## Data extract
• • •

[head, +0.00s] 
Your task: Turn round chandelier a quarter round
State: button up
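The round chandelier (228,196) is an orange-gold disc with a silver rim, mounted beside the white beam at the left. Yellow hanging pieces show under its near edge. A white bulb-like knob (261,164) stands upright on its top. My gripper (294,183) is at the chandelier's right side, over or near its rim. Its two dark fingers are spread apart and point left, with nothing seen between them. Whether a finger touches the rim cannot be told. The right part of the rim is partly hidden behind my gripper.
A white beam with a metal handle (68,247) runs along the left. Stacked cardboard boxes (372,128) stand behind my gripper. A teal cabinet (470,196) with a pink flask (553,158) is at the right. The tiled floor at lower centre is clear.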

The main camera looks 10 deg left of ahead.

• • •

## Exercise task
Transcribe all lines as written.

## Expected answer
[head, +0.00s] 
Your task: Turn round chandelier a quarter round
State: button up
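The round chandelier (228,196) is an orange-gold disc with a silver rim, mounted beside the white beam at the left. Yellow hanging pieces show under its near edge. A white bulb-like knob (261,164) stands upright on its top. My gripper (294,183) is at the chandelier's right side, over or near its rim. Its two dark fingers are spread apart and point left, with nothing seen between them. Whether a finger touches the rim cannot be told. The right part of the rim is partly hidden behind my gripper.
A white beam with a metal handle (68,247) runs along the left. Stacked cardboard boxes (372,128) stand behind my gripper. A teal cabinet (470,196) with a pink flask (553,158) is at the right. The tiled floor at lower centre is clear.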

The main camera looks 10 deg left of ahead.

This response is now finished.